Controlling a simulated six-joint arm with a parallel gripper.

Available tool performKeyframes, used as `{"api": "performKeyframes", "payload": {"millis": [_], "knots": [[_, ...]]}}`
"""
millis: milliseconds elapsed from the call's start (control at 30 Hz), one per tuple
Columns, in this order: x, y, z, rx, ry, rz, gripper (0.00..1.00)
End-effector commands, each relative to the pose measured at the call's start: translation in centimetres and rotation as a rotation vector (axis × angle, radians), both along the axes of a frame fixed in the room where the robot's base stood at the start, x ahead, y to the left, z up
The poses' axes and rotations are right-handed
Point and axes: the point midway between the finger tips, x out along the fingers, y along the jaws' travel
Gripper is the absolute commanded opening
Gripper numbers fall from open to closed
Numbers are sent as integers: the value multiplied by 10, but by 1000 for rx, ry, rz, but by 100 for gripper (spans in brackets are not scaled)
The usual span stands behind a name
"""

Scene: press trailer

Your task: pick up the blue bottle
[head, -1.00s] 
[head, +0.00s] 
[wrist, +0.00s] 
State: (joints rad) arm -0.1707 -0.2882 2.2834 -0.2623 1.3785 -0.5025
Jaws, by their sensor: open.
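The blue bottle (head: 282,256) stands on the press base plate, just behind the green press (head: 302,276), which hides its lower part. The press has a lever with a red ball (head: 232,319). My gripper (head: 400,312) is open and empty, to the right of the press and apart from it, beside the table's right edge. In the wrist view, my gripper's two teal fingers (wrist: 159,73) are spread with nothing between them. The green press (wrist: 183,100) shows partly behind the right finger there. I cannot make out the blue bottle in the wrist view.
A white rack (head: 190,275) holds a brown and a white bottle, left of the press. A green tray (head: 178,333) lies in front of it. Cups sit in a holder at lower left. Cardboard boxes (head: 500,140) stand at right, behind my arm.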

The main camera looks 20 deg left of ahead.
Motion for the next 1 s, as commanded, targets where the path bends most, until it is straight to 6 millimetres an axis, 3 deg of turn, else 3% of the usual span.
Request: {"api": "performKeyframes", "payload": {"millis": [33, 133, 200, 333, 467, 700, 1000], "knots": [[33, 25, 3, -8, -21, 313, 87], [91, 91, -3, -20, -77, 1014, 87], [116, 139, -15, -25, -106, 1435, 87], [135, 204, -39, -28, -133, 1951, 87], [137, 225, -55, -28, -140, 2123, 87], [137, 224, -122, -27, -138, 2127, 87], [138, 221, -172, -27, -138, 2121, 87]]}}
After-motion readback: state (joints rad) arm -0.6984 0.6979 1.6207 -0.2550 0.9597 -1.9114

****************

What you should do:
Gather every line from the listing above in which "axis" appears, and copy those lines.

Solution for this problem:
End-effector commands, each relative to the pose measured at the call's start: translation in centimetres and rotation as a rotation vector (axis × angle, radians), both along the axes of a frame fixed in the room where the robot's base stood at the start, x ahead, y to the left, z up
Motion for the next 1 s, as commanded, targets where the path bends most, until it is straight to 6 millimetres an axis, 3 deg of turn, else 3% of the usual span.

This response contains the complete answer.